Rates are being held low artifically to help save the government from drowning in interest on the national debt.
It is similar with the artificial inflation rate. It is showing at about 1.5%. Anyone who does grocery shopping on a regular basis knows that is a lie. Many grocery prices have increased 30 to 100% over what they were just a couple of years ago. The ‘real’ inflation rate is hidden.
If only we taxed the rich a little bit more.
“the Fed only controls short term rates. Long term rates are set by the market.”
As long as the Fed can continue quantitative easing by buying bills, notes and bonds, there is not market to set rates. The Fed finances the debt by purchasing them privately.
How long can they pretend to create money, hand it to the gov’t to overspend and not have the system collapse? Only as long as people think the emperor has clothes.
Other nations are already circumventing the dollar as reserve currency.
I also took out an IRA annuity through an insurance company.
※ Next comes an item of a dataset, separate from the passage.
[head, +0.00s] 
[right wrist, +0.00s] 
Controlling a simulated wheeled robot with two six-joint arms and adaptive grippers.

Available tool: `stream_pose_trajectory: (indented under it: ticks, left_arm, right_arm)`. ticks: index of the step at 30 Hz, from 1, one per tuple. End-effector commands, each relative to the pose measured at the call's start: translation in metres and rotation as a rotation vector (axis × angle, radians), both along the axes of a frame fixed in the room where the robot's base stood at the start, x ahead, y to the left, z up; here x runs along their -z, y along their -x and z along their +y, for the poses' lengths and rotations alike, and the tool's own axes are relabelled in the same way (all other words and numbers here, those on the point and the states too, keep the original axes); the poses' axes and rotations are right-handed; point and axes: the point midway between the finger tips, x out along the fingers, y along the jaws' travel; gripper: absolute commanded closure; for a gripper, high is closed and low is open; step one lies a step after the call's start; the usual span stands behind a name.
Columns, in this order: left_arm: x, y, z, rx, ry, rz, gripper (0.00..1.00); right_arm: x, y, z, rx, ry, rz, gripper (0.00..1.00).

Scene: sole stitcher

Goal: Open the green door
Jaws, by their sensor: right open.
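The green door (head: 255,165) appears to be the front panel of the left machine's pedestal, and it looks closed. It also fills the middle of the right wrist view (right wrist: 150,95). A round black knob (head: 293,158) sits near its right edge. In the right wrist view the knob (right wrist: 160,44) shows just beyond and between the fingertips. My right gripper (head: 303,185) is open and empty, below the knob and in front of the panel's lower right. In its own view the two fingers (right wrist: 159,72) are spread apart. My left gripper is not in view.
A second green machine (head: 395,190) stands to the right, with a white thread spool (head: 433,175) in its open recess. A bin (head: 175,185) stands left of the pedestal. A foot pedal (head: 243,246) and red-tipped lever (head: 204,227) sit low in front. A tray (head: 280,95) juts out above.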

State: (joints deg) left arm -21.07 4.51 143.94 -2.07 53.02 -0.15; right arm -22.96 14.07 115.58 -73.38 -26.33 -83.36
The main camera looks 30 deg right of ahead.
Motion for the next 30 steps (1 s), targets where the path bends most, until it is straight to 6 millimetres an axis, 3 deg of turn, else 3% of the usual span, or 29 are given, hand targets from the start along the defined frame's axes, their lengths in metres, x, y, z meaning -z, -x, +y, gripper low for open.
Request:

By contract, it cannot pay lower than 4%. The agent and I chuckled at the time — interest rates would never get that low. Now, that 4% looks pretty good when I get my annual statement.
In the early 2000s I took out some CDs. They were paying around 5%. A couple of years later, the renewal rates were 4%. Then, 3%. Next, 2%. I dropped them and converted the money back to the money market account, because the money market was actually paying a half-percent more than the CDs.
Interest rates for the last decade have devastated retirement funds.